Saturday, August 12, 2017
Difficult Discovery
I haven't written in a few days. My dreams last night were nightmares. I am taking on the challenges with fatigue. I just want to quit. There is no enlightened sense or humor. I just write because I am called to, but the words barely come. Nothing of beauty exists within me. As I see the world, it appears sunny, but I sense grey beneath. I feel disconnected from all entities. Maybe a change is occurring that I just cannot see. Be careful the path you walk, because I now see a karmic reactor in vicinity. People are drowning in the pools of their laptops, tablets, and cell phones.

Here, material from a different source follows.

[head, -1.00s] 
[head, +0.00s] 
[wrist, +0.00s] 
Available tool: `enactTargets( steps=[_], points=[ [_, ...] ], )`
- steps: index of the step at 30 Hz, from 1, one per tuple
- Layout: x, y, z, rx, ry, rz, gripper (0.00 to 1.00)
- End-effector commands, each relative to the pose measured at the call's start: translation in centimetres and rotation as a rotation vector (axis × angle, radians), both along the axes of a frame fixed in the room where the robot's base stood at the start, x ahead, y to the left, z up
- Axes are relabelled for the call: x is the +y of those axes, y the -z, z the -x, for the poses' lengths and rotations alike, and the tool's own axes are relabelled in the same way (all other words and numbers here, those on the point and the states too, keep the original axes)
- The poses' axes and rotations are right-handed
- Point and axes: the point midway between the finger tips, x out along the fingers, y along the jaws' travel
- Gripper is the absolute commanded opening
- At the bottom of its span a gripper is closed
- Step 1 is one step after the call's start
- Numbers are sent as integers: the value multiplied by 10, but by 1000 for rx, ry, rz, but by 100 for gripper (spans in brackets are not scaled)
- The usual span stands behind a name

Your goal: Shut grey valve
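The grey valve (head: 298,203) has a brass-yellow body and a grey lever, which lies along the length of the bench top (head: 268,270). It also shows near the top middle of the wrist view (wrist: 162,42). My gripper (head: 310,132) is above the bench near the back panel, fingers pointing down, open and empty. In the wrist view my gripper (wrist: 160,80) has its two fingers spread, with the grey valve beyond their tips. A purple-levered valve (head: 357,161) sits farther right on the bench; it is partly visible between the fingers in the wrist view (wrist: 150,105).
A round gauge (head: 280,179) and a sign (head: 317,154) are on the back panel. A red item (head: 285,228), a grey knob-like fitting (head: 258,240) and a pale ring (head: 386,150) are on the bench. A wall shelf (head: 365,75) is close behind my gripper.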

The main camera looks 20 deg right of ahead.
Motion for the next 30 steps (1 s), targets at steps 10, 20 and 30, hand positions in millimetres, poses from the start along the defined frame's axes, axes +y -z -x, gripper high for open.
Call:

I just sit and see and hear nothing at all. Maybe a kitty cat is brave next to me in bed. I am here to try and witness the realities of the day. Maybe the meeting with a Sag. psychic was kismet. Mirrors exist all around me. Some realities are being tested in other realms, and I stay here, and conscious of all in front of me. There are no breakthroughs this week. I watch the clashing of protesters in The South and I see that both sides are so filled with hate. Maybe there is an actual righteousness in between. I see police as confused, but this is what they train for. It is okay to be confused by the act of others, but solid thinking comes from study of ALL involved. My dream had such hateful Pagan entities who abuse and confuse. They make a calling card of evil, and blame all of those with actual stated aversions who choose to stay out of it until it is actual time. I will never matter in a world like this one. Everyone just looks away and no type of mastery of schooling or world tradition perfection will ever gain me respect and notarized standing. All of you will see that it will be all of you next.